Transparan Erkekler
Politik havadan çook sıkıldım. Havadan sudan şeyler yazmak geldi içimden. Bahar aylarına uygun. Ama üzerine tek bir yazı çıkartacak konu da bulamadım. Sonrasında kendime yolladığım notlar geldi aklıma. Onları derleyeyim dedim.
SOKAKLAR ERKEKSİZLEŞTİ
Diyeceksiniz ki "Kadının derdine bak." Olsun, deyin. Ama önce biraz okuyun haklı olduğumu göreceksiniz. Öncelikle bir lokantaya veya kafeye gittiniz mi son zamanlarda? Eskiden eşit sayıda kadınlı erkekli olan gruplar artık yok. İki-üç erkekliler hele hiç yok. Onların yerini kadın grupları aldı. Kadınlar giyiniyor, süsleniyor. Ellerine anlam veremediğim pahalılıktaki çantalarını alıp üçlü beşli gruplarla gezmeye çıkıyor. Ağırlıklı salata yiyorlar tabii ki. Başka bir şey sipariş ederlerse de bölüşüyorlar mutlaka. Erkekler piyasadan çekildi. Sonunda çıldırttık adamları. Artık hesap ödemek istemediklerinden mi, yükleme ihtimalimiz olan sorumluluklardan kaçmaktan mı, kafaları darmadağın olduğu için mi bilinmez, ortalıkta yoklar.
Hadi Türkiye'de hayat pahalılığı falan, ama dünyada da aynı durum var. Erkekler bir silikleşti. Adeta transparan hale geldiler, görünmez oldular. Toplumsal roller değiştikçe veya yerine oturdukça erkekler kolayına kaçmaya başladılar. Yine kimi akıllılarınız, "Kahveler adam dolu" diyecek. Ben de cevap vereceğim: "Evladım. Onlar zaten paraları olmadığı için gezemeyenler. Bütün gün bir çay içerek oturuyorlar. Anlattığım o değil." Kızlar benden söylemesi. İşler kötüye gidiyor ona göre.

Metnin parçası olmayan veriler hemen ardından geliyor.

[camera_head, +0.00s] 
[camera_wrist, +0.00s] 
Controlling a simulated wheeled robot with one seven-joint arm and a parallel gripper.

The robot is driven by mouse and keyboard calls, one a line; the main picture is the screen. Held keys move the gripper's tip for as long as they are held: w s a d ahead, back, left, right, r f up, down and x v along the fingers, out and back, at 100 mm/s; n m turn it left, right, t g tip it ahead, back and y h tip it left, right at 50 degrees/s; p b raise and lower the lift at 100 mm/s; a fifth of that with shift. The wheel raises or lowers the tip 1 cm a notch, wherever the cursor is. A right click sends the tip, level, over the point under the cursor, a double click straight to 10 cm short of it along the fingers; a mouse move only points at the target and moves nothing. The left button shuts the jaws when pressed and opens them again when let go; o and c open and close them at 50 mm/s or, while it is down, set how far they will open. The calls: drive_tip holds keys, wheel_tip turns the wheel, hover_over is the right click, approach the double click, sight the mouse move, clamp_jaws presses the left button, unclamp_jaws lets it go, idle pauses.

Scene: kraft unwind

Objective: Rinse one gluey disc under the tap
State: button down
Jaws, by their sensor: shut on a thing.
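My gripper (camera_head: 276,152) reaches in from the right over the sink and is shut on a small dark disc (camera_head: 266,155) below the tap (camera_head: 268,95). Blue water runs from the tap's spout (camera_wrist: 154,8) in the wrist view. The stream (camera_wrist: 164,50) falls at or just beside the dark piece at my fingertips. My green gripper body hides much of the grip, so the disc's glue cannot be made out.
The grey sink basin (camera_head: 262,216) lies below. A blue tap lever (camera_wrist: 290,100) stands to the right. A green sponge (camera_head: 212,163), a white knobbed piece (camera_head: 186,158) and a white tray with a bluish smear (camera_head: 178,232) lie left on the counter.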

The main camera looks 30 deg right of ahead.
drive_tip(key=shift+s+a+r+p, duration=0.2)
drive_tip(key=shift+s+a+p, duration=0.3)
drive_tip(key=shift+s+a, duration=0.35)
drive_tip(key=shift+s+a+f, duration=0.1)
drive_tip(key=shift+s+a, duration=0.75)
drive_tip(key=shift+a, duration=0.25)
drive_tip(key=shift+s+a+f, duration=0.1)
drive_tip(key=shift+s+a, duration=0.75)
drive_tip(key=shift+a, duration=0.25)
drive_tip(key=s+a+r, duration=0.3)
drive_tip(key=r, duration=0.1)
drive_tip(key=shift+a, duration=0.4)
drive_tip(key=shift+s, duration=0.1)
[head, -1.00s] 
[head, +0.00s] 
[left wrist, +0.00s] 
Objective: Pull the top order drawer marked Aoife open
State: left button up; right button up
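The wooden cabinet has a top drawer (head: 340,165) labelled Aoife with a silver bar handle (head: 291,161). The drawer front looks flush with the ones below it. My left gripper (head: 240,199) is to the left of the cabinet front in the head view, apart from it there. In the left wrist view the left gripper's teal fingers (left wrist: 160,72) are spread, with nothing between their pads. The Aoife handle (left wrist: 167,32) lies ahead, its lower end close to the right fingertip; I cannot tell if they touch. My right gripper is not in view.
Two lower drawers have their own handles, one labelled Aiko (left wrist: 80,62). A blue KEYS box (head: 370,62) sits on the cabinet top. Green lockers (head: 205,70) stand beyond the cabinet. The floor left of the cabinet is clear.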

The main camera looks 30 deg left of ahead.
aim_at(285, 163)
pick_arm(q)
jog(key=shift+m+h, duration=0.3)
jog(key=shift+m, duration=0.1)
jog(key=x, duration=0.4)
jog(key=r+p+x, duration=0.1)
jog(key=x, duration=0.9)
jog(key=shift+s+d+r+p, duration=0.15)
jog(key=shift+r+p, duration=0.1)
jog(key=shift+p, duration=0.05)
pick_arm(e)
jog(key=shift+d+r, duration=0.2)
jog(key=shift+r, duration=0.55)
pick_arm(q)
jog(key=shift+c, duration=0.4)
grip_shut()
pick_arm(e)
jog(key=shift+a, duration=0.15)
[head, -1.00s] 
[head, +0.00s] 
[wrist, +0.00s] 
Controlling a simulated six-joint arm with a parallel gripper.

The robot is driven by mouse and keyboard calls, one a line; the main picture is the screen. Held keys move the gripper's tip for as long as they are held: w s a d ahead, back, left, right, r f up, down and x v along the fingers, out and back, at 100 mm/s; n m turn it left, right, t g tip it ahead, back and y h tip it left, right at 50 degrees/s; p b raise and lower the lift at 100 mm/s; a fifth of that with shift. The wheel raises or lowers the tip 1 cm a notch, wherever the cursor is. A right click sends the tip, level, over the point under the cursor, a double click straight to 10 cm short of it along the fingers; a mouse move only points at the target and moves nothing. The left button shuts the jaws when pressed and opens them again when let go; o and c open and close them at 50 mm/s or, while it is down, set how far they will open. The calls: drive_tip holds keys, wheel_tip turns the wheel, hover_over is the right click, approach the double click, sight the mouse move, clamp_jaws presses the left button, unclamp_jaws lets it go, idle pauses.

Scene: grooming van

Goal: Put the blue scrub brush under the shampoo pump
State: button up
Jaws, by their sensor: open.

AMERİKA'DA DURUM DAHA BETER
Geçenlerde Amerika'ya gittim. Biraz da ılıman iklimli bir bölge. Sağlıklı ürünler satan bir kafeye girdim. Sağlıklı lafı tabii ki tırnak içinde. Burada da Türkiye'de olduğu gibi sağlıklı dendiğinde anlaşılan şey daha önce bilmediğin egzotik isimli otlardan yapılmış tatsız tuzsuz kekler veya ağızda mayhoş bir tat bırakan çaylar içmek.
Oturdum saydım. Tam 45 kişi vardı. Sadece dört tanesi erkekti. Onların yüzlerindeki mutsuzluktan partnerlerinin zorla getirdiği anlaşılıyordu. Zorla sağlıklı yaşamaya itilen erkeklerin mutsuzluğu hemen anlaşılıyor.
AVRUPALILAR GÜMRÜK KUYRUĞUNDA
Amerika'ya gittim dedim ya şimdi size içimin yağlarını eriten bir durum. Avrupa'da bir yere gittiğimde hani vizeyi falan geçtim gümrük kapısından giriş ikiye ayrılır. Birinden Avrupa birliği vatandaşları, diğerinden ise bizler. Yani onlardan olmayanlar. Onlar kolayca geçerler. Biz bekleriz kimi zaman bir saati bulur.
İşte Amerika'ya girmek için o AB vatandaşlarıyla birlikte sıra beklemek çok hoşuma gitti. (Herhalde aşağılık kompleksinden) İtalyanı, İngilizi, Fransızı, Türkü hep bir arada bir saat bekledik. Ohhh yahu. Hiç olmazsa bizi biraz anladılar. O 1 saat nasıl çabucak geçti inanamazsınız. Çünkü hep diğerlerine baktım. Alışık olmadıkları bir sistemde kuyruğa girmişlerdi. Aynı durumun tersini de Amerikalılarla birlikte sıraya girdiğim Avrupa gümrüklerinde yaşamaya çalışıyorum. Bu kez Amerikalılar ile birlikte bekleyince kendimi biraz daha "Normal" hissettiğim de yine o ünlü aşağılık kompleksi olsa gerek.